E社は2代目となってから業態が変わり、その過程のなかでM協同組合に加入し、以降事業活動のサポートを受けてきました。

E社の恒例行事である異動の時期が近づき、いつものようにE社の社長が組合事務局で人選を行っていました。というのもE社の人事ローテーションは、M協同組合との共同発案のような形でスタートした経緯があったからです。先代社長の時代は、営業マンと顧客の結びつきが強すぎて、不正・横領などが多発しており、これを打開したときの対策が現在も継続しています。

今年の人事発令が行われて半年ほど経過した日のこと、E社の社長が血相を変えて組合事務局に駆け込んできました。「大変なことが起きた!うちのT社員が髪を金髪に染めて、腕には刺青もいれたらしい…」いろいろいと話を聞いてみると、新婚6ヶ月のT社員を単身赴任とした、若いT社員は赴任先で何かのグループに加入し、その後性格が変わったようになったそうです。支店長が金髪や刺青を注意しても、「仕事はきちんとしていますよ、何が悪いのですか?」と悪びれた様子もないとのことです。

「T社員はそう言うが、それとなく顧客からの苦情があるし、他の社員への示しもあるし、どうしたものかと…T社員は期待していたから異動対象にしたのだか…」とE社の社長は顔を曇らせています。金髪はともかく、刺青というのは、社員として不適格ではないか、と考えつつ、業務上は特に不始末を起こしていない社員に対する対応となると、昔と違い現代の解釈は異なるのではないか、と思えた組合事務局では、専門的な相談内容について連携している地元のSRアップ21を紹介することにしました。

相談事業所 組合員企業E社の概要

創業
1971年

社員数
正規 32名 非正規 4名

業種
各種精密部品販売代理店

経営者像

E社の社長は52才の二代目、国内外の特殊な機械部品を取り扱っています。国内3拠点に社員を配置し、精力的な営業活動を行いつつ、転勤や単身赴任を日常的に行い、顧客との癒着や不正行為意の防止にも神経を配っています。


トラブル発生の背景

世代交代の際に導入した制度を、その後検証もせずに継続したこと、社員個人の事情をどの程度配慮したのか、などそのあたりに問題はなかったのでしょうか? T社員に期待していたのなら、新婚のT社員に対して単身赴任を強いることになる前に、T社員の成長を期して、何か違う教育方法があったのではないでしょうか。

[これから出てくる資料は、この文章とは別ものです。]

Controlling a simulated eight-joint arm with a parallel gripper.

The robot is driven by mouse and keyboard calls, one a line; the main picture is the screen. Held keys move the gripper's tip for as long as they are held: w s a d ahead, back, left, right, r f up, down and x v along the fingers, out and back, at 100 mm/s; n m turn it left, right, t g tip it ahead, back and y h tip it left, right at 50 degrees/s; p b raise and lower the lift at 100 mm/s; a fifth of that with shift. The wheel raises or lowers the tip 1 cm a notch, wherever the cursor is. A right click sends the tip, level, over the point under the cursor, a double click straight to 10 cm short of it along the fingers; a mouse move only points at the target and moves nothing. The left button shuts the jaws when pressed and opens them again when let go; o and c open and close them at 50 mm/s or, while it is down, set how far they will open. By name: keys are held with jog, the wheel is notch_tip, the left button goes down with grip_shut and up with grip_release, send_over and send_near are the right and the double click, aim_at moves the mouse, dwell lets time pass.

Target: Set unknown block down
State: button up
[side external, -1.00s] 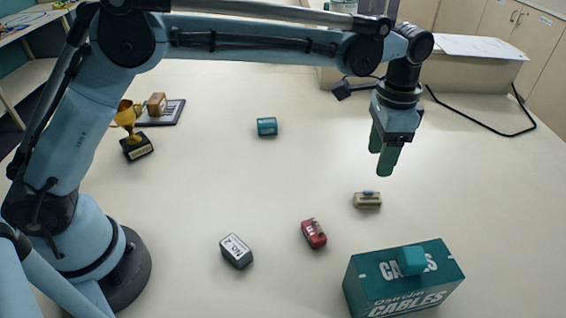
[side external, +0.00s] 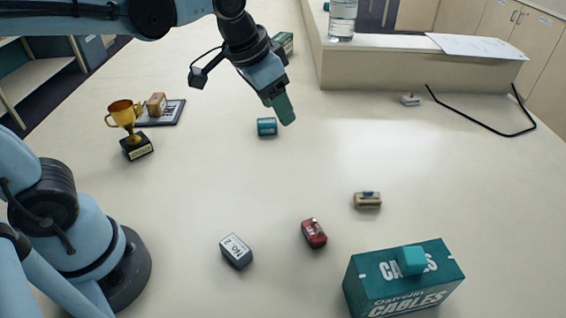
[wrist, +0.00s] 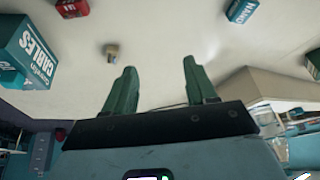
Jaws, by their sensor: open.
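Which block is the unknown one I cannot tell. My gripper (side external: 282,108) is tilted and appears close to a small teal block (side external: 267,127) in the side view; the gap in depth is unclear. In the wrist view my gripper (wrist: 159,68) has its two green fingers apart with nothing between them. A teal block (wrist: 241,10) shows there at the top right. A teal cube (side external: 411,261) sits on the cables box.
The teal cables box (side external: 378,291) stands at the front right. A gold trophy (side external: 125,113) and a dark board (side external: 165,111) with a brown cube (side external: 156,104) are at the left. A raised ledge (side external: 410,70) holds a clear bottle (side external: 341,20). The table's middle is clear.

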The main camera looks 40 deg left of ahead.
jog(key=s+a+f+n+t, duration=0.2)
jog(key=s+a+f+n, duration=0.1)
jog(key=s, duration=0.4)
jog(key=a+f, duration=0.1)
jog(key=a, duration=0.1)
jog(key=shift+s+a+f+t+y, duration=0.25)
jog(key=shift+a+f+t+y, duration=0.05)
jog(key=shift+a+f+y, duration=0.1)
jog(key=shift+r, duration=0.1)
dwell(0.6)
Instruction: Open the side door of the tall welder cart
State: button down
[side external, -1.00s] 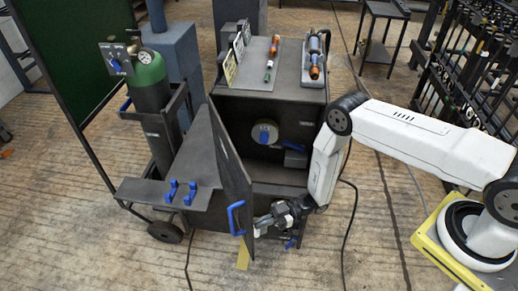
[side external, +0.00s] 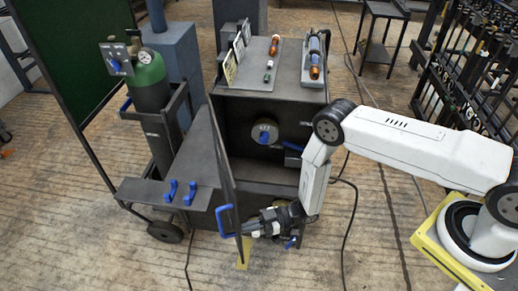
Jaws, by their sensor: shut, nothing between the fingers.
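The tall welder cart (side external: 268,97) stands in the middle of the side external view, a dark grey box with its front open. Its side door (side external: 224,170) is hinged on the left and stands swung out, seen nearly edge-on. A blue handle (side external: 225,221) sits on the door's outer face. Inside the cart are a round spool (side external: 265,131) and a blue part. My gripper (side external: 246,229) is shut and empty, with its tip at the inner face of the door near the free edge. Whether it touches the door is hard to tell.
A green gas cylinder (side external: 147,82) stands on the cart's left, beside a shelf with two blue hooks (side external: 181,191). Small tools lie on the cart top. A black cable (side external: 349,225) runs over the floor at right.

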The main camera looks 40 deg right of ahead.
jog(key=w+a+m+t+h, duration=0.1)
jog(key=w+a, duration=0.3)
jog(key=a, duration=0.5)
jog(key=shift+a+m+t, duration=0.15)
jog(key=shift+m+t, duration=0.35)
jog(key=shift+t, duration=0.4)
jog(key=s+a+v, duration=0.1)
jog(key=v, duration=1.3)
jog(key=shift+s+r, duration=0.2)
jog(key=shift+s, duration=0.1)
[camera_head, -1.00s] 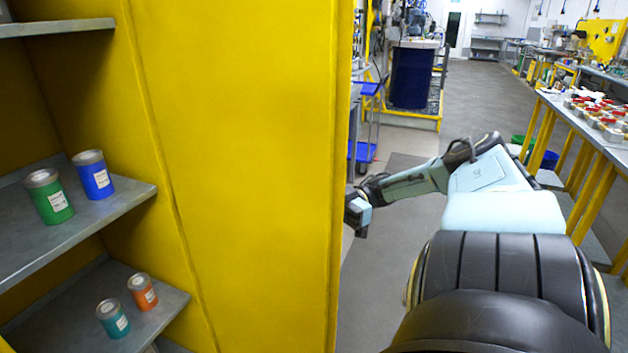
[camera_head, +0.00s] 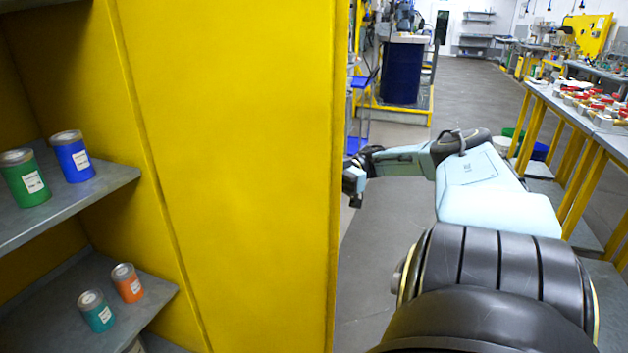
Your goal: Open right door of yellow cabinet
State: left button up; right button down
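The yellow cabinet stands at the left, with its shelves in view, and a large yellow door panel (camera_head: 235,170) fills the middle left. The panel stands swung out from the shelves, its outer edge running top to bottom near the centre. My right arm comes in from the lower right. My right gripper (camera_head: 350,190) is beside the panel's outer edge, on its far right side, partly hidden by it. I cannot see its fingertips clearly, nor whether it touches the door. My left gripper is not in view.
Cabinet shelves hold a green can (camera_head: 25,178), a blue can (camera_head: 72,157), a teal can (camera_head: 95,311) and an orange can (camera_head: 127,283). A dark blue drum (camera_head: 401,72) stands behind the door. A workbench (camera_head: 575,110) lines the right. Grey floor lies open between.

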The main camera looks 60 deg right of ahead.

刺青が反社会的勢力の象徴なのか、現代ではファッションなのか、意見が分かれるところでもあります。また、社員たちの間では、E社の社屋・工場と社長の自宅が同じ敷地内にあることから、いろいろと公私混同して、身内で利益を独占している、という噂話も流れているようです。

ポイント

T社員に対してどのように対応するのか、就業規則との関連はどうか、刺青に関して一般常識の解釈はどうなのか、テレビ会議や各種モバイルツールが氾濫している現代にあって、出張・転勤・単身赴任という従来の人材活用を今後どのように考えるのか、E社が検討すべき今後の改善案について、いろいろと考え方がありそうです。

E社の社長への良きアドバイスをお願いします。

  • 弁護士からのアドバイス
  • 社労士からのアドバイス
  • 税理士からのアドバイス

弁護士からのアドバイス(執筆:市川 和明)

顧客からの苦情や他の社員への示しを考えると、E社としては、採用後に金髪、刺青などを行ったT社員に対し、金髪や刺青を止めてもらいところです。では、E社は、業務命令として、金髪や刺青を止めるように指示することができるでしょうか。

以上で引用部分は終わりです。